--- Begin Stored rows ---

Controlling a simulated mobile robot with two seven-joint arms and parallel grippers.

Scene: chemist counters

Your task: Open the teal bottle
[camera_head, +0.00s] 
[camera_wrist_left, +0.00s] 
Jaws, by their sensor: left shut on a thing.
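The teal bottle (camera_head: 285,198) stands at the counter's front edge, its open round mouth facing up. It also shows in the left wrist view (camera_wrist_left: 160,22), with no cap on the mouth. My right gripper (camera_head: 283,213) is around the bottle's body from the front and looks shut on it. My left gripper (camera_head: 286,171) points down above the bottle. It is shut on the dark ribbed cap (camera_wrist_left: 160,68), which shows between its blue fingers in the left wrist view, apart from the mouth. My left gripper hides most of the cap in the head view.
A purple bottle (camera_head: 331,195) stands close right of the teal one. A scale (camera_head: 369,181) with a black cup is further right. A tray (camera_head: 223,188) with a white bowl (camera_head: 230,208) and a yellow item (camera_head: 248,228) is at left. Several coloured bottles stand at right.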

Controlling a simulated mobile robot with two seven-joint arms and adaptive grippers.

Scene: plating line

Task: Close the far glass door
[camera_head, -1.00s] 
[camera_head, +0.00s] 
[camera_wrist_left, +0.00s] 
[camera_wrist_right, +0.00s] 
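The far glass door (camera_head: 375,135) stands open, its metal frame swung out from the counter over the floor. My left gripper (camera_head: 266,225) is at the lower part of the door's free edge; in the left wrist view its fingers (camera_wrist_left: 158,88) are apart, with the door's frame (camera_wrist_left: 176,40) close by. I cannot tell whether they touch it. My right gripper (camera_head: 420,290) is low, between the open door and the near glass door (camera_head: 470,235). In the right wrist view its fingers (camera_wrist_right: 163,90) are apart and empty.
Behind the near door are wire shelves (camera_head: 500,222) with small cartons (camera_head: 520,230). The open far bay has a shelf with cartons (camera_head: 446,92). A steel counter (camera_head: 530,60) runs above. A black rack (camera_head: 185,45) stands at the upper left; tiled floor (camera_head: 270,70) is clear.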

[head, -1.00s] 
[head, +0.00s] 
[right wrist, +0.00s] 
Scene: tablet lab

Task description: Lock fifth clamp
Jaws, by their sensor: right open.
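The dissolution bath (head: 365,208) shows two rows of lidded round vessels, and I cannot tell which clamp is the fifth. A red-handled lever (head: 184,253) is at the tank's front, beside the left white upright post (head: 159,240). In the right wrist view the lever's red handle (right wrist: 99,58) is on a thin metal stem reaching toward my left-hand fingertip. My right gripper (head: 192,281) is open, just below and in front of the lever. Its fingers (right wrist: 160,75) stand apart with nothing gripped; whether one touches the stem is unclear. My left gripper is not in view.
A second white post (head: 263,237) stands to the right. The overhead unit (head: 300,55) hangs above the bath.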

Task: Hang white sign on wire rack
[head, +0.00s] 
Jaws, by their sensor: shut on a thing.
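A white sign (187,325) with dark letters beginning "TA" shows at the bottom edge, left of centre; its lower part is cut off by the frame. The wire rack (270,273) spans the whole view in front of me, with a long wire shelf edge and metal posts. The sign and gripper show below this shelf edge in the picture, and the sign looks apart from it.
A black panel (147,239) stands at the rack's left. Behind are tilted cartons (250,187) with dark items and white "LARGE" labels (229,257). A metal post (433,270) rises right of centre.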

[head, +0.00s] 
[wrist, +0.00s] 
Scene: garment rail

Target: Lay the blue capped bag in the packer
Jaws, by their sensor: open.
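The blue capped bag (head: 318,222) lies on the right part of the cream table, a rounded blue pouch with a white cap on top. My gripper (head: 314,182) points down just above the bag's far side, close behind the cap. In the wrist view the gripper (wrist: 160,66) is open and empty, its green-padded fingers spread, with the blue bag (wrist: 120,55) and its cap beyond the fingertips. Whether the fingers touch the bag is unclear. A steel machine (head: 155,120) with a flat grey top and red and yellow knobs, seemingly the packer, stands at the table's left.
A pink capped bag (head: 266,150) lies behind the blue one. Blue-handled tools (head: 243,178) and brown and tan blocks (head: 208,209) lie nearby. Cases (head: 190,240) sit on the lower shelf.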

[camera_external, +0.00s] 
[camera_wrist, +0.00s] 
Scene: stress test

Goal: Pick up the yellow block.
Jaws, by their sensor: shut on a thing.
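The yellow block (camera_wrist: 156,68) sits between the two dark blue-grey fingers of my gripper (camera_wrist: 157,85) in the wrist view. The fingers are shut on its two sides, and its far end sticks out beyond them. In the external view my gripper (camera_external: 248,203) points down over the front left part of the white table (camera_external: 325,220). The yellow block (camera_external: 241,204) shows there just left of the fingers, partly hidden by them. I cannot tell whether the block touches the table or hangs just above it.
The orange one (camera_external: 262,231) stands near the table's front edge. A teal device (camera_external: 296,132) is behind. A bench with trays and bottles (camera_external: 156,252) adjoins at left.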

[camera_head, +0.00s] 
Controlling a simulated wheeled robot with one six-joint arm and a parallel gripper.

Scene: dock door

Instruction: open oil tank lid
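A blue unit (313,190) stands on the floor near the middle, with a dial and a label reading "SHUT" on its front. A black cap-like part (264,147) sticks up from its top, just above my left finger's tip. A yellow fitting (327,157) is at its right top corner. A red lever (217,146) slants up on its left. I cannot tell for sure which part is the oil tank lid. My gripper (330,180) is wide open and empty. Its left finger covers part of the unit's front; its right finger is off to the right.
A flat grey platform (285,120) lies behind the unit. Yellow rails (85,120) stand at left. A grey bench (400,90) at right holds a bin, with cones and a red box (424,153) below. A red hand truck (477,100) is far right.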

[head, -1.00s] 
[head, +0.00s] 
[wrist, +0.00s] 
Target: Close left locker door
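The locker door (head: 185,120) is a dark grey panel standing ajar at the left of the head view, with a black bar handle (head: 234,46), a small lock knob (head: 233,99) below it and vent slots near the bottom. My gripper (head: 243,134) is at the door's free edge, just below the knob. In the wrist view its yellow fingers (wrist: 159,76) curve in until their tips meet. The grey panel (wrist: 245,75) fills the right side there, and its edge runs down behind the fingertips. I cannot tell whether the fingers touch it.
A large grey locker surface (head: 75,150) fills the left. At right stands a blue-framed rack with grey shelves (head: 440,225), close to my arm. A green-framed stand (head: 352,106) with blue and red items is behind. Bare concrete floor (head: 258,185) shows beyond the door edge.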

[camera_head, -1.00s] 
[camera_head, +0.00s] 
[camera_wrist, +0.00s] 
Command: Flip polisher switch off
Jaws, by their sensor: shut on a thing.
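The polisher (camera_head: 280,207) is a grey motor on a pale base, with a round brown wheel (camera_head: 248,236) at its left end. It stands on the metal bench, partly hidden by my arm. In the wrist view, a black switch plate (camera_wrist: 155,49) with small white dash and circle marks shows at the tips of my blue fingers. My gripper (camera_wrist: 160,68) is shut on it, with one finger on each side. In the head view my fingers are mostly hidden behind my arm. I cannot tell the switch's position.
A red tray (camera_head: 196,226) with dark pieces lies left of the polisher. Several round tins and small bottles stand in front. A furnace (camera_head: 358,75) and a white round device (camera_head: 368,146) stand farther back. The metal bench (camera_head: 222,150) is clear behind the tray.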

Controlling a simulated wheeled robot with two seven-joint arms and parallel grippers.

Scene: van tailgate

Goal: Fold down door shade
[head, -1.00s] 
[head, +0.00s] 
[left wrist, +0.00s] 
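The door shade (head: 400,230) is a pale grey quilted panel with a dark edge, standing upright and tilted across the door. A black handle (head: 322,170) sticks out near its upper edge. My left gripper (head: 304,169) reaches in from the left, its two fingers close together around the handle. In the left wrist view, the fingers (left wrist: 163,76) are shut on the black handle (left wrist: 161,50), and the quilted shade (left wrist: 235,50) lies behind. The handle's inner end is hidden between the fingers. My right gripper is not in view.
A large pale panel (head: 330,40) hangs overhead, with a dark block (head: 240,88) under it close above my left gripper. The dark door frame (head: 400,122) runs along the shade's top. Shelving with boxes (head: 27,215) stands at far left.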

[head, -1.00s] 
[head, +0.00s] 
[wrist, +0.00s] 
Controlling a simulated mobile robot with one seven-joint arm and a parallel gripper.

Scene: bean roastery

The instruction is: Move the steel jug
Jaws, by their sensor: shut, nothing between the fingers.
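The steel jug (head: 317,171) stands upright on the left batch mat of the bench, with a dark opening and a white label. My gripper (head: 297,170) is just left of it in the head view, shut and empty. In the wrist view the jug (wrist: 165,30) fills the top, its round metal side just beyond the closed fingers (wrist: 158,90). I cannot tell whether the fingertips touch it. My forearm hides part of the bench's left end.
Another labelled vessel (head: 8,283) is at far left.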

--- End Stored rows ---

(Instructions to follow)
Transcribe exactly the line containing "Jaws, by their sensor: shut, nothing" and all remaining lines of the material, ending with the last one.

(Expected output)
Jaws, by their sensor: shut, nothing between the fingers.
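The steel jug (head: 317,171) stands upright on the left batch mat of the bench, with a dark opening and a white label. My gripper (head: 297,170) is just left of it in the head view, shut and empty. In the wrist view the jug (wrist: 165,30) fills the top, its round metal side just beyond the closed fingers (wrist: 158,90). I cannot tell whether the fingertips touch it. My forearm hides part of the bench's left end.
Another labelled vessel (head: 8,283) is at far left.

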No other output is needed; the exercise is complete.